Chase Iron Eyes, director of the Lakota People’s Law Project, said it’s Trump who is making this a culture war, when the day should be about learning all aspects of history around Columbus.

“If Trump wants to celebrate the good things about Christopher Columbus then let him. Let him do that. But also tell the truth about him and let us also celebrate Indigenous peoples’ accomplishments,” said Iron Eyes, who is of the Lakota Sioux Nation. “We don’t teach that in America’s schools.”
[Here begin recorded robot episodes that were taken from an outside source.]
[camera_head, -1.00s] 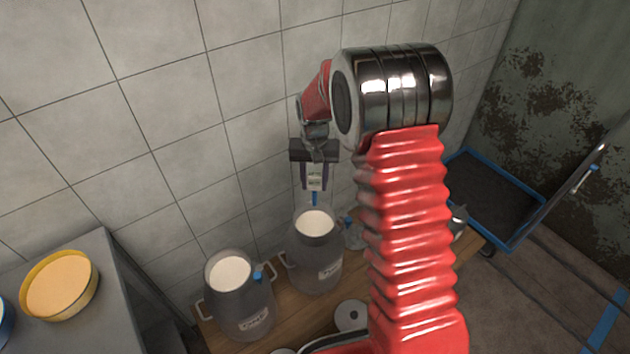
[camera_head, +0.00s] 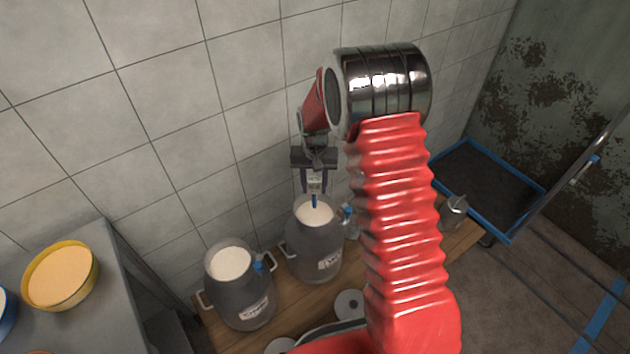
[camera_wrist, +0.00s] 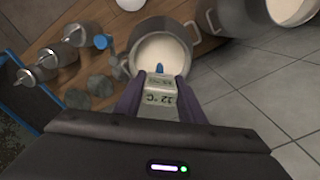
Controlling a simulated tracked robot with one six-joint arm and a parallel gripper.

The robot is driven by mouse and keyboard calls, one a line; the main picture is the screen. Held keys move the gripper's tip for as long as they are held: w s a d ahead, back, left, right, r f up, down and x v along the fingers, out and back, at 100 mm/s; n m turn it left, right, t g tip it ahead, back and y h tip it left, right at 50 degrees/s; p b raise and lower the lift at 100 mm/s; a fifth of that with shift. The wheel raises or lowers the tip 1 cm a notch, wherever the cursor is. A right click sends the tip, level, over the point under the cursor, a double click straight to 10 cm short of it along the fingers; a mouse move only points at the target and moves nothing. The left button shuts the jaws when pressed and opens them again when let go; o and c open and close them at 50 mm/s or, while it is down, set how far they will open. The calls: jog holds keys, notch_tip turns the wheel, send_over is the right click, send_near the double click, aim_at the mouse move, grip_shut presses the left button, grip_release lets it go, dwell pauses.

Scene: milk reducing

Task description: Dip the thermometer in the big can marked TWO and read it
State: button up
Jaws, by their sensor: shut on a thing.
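My gripper (camera_head: 315,188) is shut on the thermometer (camera_head: 314,181), a pale body with a display and a blue probe pointing down. In the wrist view the thermometer (camera_wrist: 160,98) shows what looks like 12 °C, above the milk (camera_wrist: 162,55). A second big can (camera_head: 240,300) of milk stands to the left. Both cans' labels are too small to read surely.
The cans stand on a wooden bench (camera_head: 290,298) against the tiled wall. Round lids (camera_head: 350,303) lie in front. A small metal can (camera_head: 455,210) stands to the right, near a blue-edged cart (camera_head: 490,185). A yellow bowl (camera_head: 35,300) sits on a grey counter at left.

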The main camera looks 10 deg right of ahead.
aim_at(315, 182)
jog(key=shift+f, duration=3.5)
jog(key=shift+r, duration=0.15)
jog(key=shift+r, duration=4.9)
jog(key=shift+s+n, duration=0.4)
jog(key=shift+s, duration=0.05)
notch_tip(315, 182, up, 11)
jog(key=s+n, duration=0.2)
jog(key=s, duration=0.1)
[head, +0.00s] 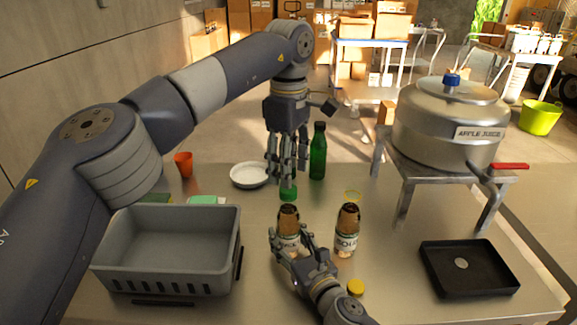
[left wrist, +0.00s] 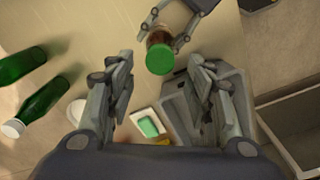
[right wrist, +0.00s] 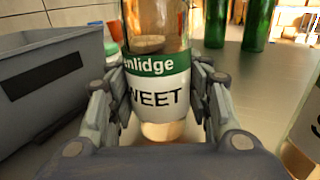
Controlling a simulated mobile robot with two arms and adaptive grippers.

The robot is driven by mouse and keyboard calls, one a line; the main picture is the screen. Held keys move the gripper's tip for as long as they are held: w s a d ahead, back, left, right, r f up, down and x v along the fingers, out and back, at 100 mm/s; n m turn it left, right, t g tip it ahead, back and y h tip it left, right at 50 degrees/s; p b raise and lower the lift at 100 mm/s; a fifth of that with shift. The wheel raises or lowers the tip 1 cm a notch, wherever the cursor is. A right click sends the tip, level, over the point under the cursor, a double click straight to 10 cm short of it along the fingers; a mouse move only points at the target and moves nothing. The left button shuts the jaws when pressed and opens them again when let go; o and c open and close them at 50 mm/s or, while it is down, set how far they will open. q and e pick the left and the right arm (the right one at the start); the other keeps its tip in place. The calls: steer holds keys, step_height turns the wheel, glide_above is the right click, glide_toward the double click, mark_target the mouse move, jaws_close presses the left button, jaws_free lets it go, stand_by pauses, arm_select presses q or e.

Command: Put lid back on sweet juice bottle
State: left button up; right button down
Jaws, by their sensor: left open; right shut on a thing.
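The sweet juice bottle (head: 288,240) stands upright on the table, clear with brown contents. Its white and green label reads "WEET" in the right wrist view (right wrist: 158,95). My right gripper (head: 290,250) is shut around its body. The green lid (head: 288,193) is at the top of the bottle, and it covers the mouth in the left wrist view (left wrist: 160,59). I cannot tell whether it is fully seated. My left gripper (head: 287,172) is open and points down just above the lid. In the left wrist view the lid lies between and beyond its fingertips.
A second juice bottle (head: 347,235) stands close on the right, with a yellow lid (head: 355,287) on the table before it. A grey crate (head: 165,275) is at left, a black tray (head: 468,268) at right. Behind are a green bottle (head: 318,155) and a white dish (head: 250,177).

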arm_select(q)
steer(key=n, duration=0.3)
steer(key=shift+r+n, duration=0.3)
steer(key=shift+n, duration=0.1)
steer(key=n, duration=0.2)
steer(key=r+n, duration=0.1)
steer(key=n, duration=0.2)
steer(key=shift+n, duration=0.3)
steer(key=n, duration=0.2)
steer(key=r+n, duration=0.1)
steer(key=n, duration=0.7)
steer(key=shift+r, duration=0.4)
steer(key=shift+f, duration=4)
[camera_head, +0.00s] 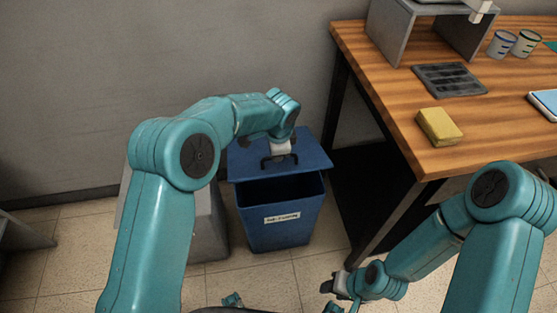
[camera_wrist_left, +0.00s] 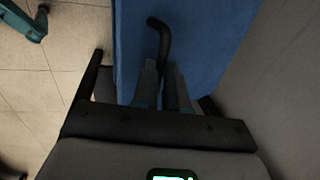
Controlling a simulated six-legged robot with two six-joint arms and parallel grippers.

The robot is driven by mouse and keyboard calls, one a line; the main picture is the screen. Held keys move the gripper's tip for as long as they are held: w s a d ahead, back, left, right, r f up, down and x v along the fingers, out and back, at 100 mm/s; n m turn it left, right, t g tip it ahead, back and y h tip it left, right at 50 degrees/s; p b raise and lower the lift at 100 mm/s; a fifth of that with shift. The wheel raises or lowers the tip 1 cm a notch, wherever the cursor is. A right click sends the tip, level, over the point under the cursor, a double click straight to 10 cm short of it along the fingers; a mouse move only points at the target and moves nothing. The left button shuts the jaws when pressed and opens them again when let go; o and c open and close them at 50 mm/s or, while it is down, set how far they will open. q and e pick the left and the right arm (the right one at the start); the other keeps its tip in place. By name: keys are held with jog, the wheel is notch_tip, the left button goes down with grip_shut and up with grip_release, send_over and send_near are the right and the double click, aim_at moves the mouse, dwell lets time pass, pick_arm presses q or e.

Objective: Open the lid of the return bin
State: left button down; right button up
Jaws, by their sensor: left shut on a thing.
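The blue return bin (camera_head: 280,228), with a white label on its front, stands on the floor left of the wooden table. Its flat blue lid (camera_head: 314,160) is raised at the front, and the dark inside shows below its front edge. A black handle (camera_head: 266,162) sits on the lid. My left gripper (camera_head: 281,152) is shut on the handle from above. In the left wrist view the gripper fingers (camera_wrist_left: 163,88) close around the dark bent handle (camera_wrist_left: 163,35) over the blue lid (camera_wrist_left: 205,30). My right gripper (camera_head: 336,286) hangs low at the lower middle, away from the bin; its jaws are unclear.
A grey block (camera_head: 208,225) stands close on the bin's left. The wooden table (camera_head: 450,168) is at the right, carrying a yellow sponge (camera_head: 439,126), a dark grille (camera_head: 448,79) and cups (camera_head: 502,43). The grey wall (camera_head: 200,50) is behind. Tiled floor is clear in front of the bin.

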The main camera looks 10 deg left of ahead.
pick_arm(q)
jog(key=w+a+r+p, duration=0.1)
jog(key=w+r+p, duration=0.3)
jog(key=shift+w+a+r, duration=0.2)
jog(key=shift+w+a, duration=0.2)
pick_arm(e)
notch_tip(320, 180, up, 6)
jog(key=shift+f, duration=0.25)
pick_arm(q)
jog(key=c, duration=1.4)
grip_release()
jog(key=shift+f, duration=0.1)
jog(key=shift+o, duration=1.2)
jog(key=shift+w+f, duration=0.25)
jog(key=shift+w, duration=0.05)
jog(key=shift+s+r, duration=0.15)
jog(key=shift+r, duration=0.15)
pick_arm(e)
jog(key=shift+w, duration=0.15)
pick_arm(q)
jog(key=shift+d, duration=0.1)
Soldiers at Wounded Knee keeping medals

The National Congress of American Indians found it profoundly troubling when Defense Secretary Pete Hegseth announced last month that the soldiers who killed more than 250 men, women and children in the 1890 Wounded Knee Massacre would retain their military honors after a review launched under the Biden administration.

Hegseth called it part of his effort to root out “woke” thinking.

Iron Eyes, who lives on Pine Ridge, called it hurtful.

“We have kids who pay attention,” Iron Eyes said. “When Pete Hegseth is doubling down on wanting to honor people who slaughtered noncombatants and women and children and elderly, the kids are paying attention.”

This has only reinvigorated the Lakota People’s Law Project’s campaign to persuade Congress to rescind the Wounded Knee military medals, he said.

“We’ve made hard-fought sacrifices to get to a place where we’re saying to each other, ‘Hey, let’s tell the truth about each other,'” Iron Eyes said. “Natives aren’t savage. They’re not impediments to progress. They’re not antithetical to civilization.”

Increased funding for Tribal Colleges and Universities

In September, Trump’s Education Department redirected nearly $500 million in federal funding from schools serving large contingents of Hispanic students, promising the money instead for historically Black colleges and tribal colleges. This could double federal funding to roughly $108 million across the United States for tribal colleges and universities, or TCUs.

“That’s what Indian Country wants, to continue to invest in our tribal citizens and Native people and to be contributors to not only our tribal economies, but to the U.S. economy as a whole,” said Larry Wright Jr., executive director of the National Congress of American Indians.

There are 35 accredited TCUS with over 90 campuses across 15 states, most of which are in Indian Country, according to the American Indian Higher Education Consortium.

The consortium lauded the funds as “progress toward fulfilling federal trust and treaty obligations” while also noting that it could raise more obstacles for students at non-TCU schools. Many Native Americans are enrolled at the universities that are losing federal funding.

Tribal appropriations were initially included in the Trump administration’s efforts to claw back federal spending that it sees as promoting diversity, equity and inclusion. Wright gives credit that the administration heard NCAI officials out and understood “Indian Country is not DEI” — and that there are treaties and trust responsibilities that must be met. He said they’ve had productive conversations with the administration and lawmakers on both sides of the aisle.

“To have that kind of alignment with this administration is a good thing in spite of all the other rhetoric. Truly more so than anything else, I think, from a micro aspect, Indian Country really is dependent on bipartisan efforts to to make sure our issues aren’t overlooked and forgotten,” Wright said.